Posted on 01/12/2005 12:04:27 PM PST by nickcarraway
Relief workers are racing against time to build waterproof homes for more than 40,000 homeless tsunami survivors in the Andaman and Nicobar islands before the annual monsoon hits in April. However, they say they still have no final plan on how to do this. No building material is available even to start construction.
The refugees, more than 10 percent of the 350,000 residents of the tropical island chain, are living in flimsy bamboo and plastic tents in relief camps across the remote isles. "There is some reason for scepticism. Time is a constraint but we have to try," an official, who asked not to be identified, said on Wednesday.
Authorities are working on a plan, consulting housing experts on the mainland, more than 1,200 km away, as well as the central government. Options include prefabricated fibreglass shelters or giving islanders free bamboo, timber and tin sheets to rebuild.

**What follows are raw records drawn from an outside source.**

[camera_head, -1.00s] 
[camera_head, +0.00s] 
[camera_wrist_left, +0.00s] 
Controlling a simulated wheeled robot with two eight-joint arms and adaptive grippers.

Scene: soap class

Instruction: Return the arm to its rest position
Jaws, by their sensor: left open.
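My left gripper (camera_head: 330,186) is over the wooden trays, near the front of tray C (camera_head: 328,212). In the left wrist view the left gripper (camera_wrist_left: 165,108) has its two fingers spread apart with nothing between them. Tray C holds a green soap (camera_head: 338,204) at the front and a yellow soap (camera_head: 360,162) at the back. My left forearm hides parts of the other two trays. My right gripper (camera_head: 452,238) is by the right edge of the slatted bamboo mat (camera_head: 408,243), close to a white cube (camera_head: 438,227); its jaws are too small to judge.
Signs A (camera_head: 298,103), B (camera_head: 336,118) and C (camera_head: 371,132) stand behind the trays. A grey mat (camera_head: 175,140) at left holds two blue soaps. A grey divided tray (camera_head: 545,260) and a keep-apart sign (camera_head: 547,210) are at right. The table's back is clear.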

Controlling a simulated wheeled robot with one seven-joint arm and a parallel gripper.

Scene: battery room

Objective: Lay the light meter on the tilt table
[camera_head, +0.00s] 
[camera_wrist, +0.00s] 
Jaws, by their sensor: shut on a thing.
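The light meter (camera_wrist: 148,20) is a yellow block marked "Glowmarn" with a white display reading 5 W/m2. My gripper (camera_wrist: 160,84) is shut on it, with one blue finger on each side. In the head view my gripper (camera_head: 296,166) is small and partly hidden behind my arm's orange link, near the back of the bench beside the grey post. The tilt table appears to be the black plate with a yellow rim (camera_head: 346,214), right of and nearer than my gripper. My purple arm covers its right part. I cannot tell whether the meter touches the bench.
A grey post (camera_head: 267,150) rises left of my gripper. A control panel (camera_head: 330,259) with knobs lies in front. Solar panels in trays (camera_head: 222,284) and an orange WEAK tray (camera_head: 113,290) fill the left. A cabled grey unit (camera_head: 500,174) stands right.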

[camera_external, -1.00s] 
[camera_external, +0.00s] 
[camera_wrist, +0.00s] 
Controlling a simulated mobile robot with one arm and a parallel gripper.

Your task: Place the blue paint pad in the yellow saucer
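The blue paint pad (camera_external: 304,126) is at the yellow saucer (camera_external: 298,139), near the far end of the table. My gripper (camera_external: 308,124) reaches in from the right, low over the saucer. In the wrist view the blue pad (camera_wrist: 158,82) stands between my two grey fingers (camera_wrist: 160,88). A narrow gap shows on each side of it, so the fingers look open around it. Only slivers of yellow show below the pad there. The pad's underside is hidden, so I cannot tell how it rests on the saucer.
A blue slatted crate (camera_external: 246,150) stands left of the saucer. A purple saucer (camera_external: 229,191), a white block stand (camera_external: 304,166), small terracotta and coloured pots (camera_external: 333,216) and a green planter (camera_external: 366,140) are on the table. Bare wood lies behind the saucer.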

The islands are home to some of the world's most primitive hunter-gatherer tribes and were one of the areas worst hit by the Dec. 26 tsunami, which killed more than 15,700 people in India and more than 157,000 in total from Asia to Africa.
As they try to cope with relief operations in the islands -- where access, even for aid workers, is highly restricted -- authorities here are still recovering bodies more than two weeks after the killer waves. Five southerly islands, with populations from 150 to 1,400, have been evacuated and authorities have yet to decide if they will be resettled or entire communities transplanted elsewhere. "It was mind-boggling to see the devastation that has taken place," navy chief Arun Prakash said after a tour of some of the worst-hit areas. "All human structures have been destroyed and vegetation has been swept clean from many islands." Almost no chance remained of finding those missing and feared dead more than two weeks after the tsunami, he said. "Knowing the sea as one does, once an object or a body is swept off, it is unlikely it will come back or be recovered."
Many of the almost 7,000 islanders dead or feared dead belong to the biggest and most advanced tribe, the 27,000-strong Nicobarese, most of whom now cram refugee camps in the capital, Port Blair, and elsewhere. They live on straw mats under plastic sheeting and salvaged little if anything, of their possessions. Such was the rush to escape, many have no proof of their identity or that they owned their homes and land.
Other survivors are anxious for compensation so that they can rebuild as quickly as possible, before the five-month monsoon sets in. "I can''t sleep, thinking where my family will stay. How long can we stay with friends?" asked a weary A.C. Ravi, a civil contractor, who lost his home on Little Andaman island, as he was shunted from government office to government office trying to find out how to file for compensation. He was told to wait.
Seems like just getting some shelter-building material there would do the trick. I imagine that there are many thousands of motivated workers just waiting to construct some shelters... that they can live in.
I have been wondering how they were going to throw up 600,000 houses real quick.